Gradually, the cold, damp rooms of The Independent warmed up as one old friend after another arrived. Conrad brought a phenomenal apple pie, which Shannon lit into. Hossein was there, spreading cheer as always. He told a story about how some marketing people had mistaken him for Michael Franti and did a photoshoot with models and gave him a catalog worth of free gear before he told them who he really was. In the front of the house Marcus’ parents were staking out their customary table, as close as possible to stage left. They were aggressively saving a seat in the packed house for my beautiful wife, Gillian, who rarely gets to come to our shows. As the hours slipped by I let the DJ know he was going to have to try to keep the unruly crowd happy a lot longer than he’d planned.

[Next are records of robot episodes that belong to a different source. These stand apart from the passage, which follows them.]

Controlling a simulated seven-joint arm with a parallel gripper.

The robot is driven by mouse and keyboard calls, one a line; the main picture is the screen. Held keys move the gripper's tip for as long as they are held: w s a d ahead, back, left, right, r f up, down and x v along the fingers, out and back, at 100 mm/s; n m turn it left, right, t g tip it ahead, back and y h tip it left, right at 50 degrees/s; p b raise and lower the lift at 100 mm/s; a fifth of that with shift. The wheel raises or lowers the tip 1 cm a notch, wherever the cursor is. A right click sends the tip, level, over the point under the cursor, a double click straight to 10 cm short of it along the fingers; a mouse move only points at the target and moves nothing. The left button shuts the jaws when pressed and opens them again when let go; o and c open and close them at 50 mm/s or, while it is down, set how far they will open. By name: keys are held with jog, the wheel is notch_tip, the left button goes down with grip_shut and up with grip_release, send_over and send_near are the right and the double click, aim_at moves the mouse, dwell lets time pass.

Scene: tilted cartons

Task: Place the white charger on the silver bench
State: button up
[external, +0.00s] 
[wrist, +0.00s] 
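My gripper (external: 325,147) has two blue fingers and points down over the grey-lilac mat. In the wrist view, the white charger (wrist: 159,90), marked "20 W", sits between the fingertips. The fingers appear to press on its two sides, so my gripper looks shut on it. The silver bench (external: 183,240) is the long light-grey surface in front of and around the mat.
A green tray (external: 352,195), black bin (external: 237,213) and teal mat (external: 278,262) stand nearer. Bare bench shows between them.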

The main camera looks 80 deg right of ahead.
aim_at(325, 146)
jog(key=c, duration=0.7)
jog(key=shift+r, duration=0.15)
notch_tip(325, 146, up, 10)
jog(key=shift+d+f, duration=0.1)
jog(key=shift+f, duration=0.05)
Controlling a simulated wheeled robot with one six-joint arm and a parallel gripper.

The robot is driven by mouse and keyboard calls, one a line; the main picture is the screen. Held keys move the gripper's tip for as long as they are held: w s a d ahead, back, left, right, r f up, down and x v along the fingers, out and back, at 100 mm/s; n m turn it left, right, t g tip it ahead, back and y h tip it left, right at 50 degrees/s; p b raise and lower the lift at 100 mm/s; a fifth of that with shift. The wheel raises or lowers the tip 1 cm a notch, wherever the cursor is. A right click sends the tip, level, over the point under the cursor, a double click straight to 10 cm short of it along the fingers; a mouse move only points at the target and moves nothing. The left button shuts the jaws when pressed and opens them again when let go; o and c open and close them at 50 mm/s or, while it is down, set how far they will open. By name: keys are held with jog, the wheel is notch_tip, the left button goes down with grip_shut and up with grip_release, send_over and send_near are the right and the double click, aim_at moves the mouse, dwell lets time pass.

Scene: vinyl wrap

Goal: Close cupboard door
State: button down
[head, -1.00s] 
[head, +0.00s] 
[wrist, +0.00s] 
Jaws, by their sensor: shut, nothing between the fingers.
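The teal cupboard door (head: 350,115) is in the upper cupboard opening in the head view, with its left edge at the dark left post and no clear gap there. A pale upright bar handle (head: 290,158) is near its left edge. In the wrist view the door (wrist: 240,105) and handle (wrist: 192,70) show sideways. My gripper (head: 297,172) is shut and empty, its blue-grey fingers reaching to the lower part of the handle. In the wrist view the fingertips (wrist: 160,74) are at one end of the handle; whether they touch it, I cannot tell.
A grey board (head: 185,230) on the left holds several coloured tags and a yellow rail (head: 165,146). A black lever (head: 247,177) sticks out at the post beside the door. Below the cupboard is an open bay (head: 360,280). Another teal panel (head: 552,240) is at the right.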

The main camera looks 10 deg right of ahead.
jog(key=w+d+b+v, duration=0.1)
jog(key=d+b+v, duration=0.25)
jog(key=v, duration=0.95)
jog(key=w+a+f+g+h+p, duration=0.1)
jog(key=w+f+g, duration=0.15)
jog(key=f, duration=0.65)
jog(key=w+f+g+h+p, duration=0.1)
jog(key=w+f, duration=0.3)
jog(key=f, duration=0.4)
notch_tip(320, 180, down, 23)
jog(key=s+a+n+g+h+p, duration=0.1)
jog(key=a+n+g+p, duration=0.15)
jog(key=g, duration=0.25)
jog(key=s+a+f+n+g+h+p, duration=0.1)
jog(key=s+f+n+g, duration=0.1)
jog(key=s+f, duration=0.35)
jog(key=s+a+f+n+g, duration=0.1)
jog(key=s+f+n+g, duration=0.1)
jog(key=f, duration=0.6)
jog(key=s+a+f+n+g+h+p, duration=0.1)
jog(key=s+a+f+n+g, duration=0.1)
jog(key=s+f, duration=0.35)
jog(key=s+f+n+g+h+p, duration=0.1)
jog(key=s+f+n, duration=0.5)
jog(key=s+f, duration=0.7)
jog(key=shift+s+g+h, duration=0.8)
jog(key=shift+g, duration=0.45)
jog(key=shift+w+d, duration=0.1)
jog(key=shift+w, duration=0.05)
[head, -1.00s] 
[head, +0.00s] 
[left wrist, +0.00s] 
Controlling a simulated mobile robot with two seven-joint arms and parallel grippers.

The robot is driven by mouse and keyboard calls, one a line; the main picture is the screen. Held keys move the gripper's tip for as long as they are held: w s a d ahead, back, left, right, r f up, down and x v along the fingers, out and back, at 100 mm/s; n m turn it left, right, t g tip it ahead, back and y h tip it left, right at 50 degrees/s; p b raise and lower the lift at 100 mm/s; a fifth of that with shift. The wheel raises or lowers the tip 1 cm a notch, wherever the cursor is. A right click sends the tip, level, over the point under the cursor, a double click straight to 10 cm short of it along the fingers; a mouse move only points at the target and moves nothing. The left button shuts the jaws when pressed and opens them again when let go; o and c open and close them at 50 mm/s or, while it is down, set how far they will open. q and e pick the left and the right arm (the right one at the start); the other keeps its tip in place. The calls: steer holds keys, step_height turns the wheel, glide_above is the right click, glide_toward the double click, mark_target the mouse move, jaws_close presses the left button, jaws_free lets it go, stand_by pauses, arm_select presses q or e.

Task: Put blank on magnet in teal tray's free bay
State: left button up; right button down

More and more records got cued up, and more heads filed in.

The show was scheduled for nine. A little after 10:30 the gear arrived, minus the trailer. I blew my nose a few more times before going to help with the load-in, but there was little to do with honorary roadies like LoLo, Frank, John, Zach and Umku around. Before the evening was over, and with the band finally on stage, Zach, who has hosted many Jamaican guests of Groundation in his home, would see his girlfriend through a seizure and a related head injury.

There was no soundcheck, though our sensitive musical gear had been thrown across the trailer at seventy miles an hour after having driven seven hundred miles through the snowy mountains and vast salt lakes of the West.  If anything went wrong, there would be no time to fix it. My horn felt frozen when I took it back to the rear hallway and tried to warm it up and coax some music out of it.

The band opened with Marley’s “Soul Rebel”. I took the solo, stumbling a little. I was sick, exhausted and worried as hell about my friend Kim dancing on stage across from me. At that moment, her troubles made mine look completely insubstantial, and I marveled again at how Bob Marley’s songs can sometimes cushion the blows, great and small, that strike us throughout our lives. This is just what I felt when I first played on stage with Groundation at a Tribute show ten years ago.  Bob can’t heal our wounds or cure us or rebuild us, but the hope and the humanity in his poetry and music can ease the pain for a while, and remind us that we can expect the dawn.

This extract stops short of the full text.